__INSTRUCTIONS TO FOLLOW__. Repeat only what lies from the line with "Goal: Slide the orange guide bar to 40" to the line with "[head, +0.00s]", those two lines included, exactly as it stands; omit any images.

__SOURCE DATA__.
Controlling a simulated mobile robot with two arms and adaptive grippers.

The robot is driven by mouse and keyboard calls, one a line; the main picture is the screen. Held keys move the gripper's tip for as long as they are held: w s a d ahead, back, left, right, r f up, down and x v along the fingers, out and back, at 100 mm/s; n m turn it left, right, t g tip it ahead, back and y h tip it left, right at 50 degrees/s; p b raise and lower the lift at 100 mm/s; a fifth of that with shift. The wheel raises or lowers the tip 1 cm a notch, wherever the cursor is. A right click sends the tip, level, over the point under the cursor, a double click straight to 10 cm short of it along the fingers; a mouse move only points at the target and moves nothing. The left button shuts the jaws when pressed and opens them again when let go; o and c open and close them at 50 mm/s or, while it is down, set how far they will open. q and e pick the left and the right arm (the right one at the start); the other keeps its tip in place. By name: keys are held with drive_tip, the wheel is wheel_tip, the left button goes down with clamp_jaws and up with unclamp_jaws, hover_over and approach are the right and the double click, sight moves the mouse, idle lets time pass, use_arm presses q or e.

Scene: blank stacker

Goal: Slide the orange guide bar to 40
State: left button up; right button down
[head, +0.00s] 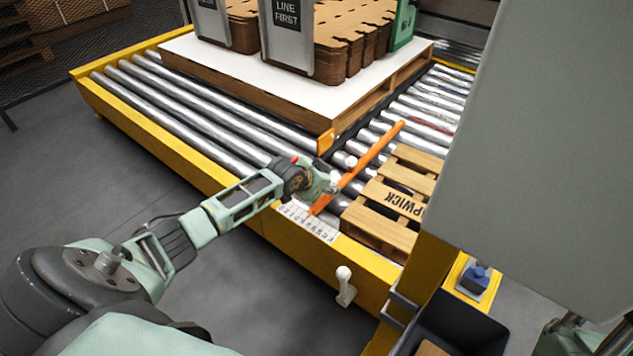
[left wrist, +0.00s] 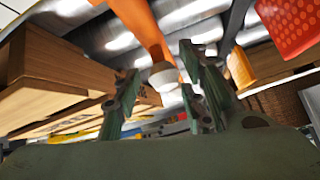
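The orange guide bar (head: 376,146) lies slantwise across the rollers, beside the small wooden pallet. Its near end reaches the white scale (head: 310,221) on the yellow frame; the scale's numbers are too small to read. My left gripper (head: 333,181) is at the bar's near part, on its left side, and hides some of it. In the left wrist view, the bar (left wrist: 146,32) rises above a white round knob (left wrist: 164,78). The open left fingers (left wrist: 158,72) stand apart on either side of the knob, with no clear grip on it. My right gripper does not show.
The small wooden pallet (head: 384,217) sits right of the bar. A large loaded pallet (head: 262,89) stands behind on the rollers. A white-knobbed lever (head: 344,285) is on the front of the yellow frame. A blue button (head: 476,279) and black bin (head: 459,328) are at right.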

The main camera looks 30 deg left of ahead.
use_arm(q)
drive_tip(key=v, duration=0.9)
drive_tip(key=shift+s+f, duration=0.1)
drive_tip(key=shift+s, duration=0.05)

__RESULT FOR THIS TASK__.
Goal: Slide the orange guide bar to 40
State: left button up; right button down
[head, +0.00s] 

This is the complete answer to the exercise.